-- BEGIN --

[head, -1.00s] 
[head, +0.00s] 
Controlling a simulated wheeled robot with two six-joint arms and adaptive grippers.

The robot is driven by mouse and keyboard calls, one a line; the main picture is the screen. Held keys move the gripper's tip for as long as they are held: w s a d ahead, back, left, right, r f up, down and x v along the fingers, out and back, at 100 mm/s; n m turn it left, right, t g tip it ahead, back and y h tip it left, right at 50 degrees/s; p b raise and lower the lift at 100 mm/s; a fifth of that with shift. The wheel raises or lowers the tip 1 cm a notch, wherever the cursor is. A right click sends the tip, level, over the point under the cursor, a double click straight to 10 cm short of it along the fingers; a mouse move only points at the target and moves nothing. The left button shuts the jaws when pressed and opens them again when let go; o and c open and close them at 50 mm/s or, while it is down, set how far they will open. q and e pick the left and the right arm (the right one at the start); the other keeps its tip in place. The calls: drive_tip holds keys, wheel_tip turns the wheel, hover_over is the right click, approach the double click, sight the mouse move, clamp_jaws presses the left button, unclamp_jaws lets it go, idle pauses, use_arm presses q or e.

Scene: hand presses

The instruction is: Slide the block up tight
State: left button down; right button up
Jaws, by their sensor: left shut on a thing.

-- END --

Exercise: Starting at the line that contains "The instruction is: Slide the block up tight", print every line through the end of the listing, word for word. Leave out all the rest.

Response:
The instruction is: Slide the block up tight
State: left button down; right button up
Jaws, by their sensor: left shut on a thing.

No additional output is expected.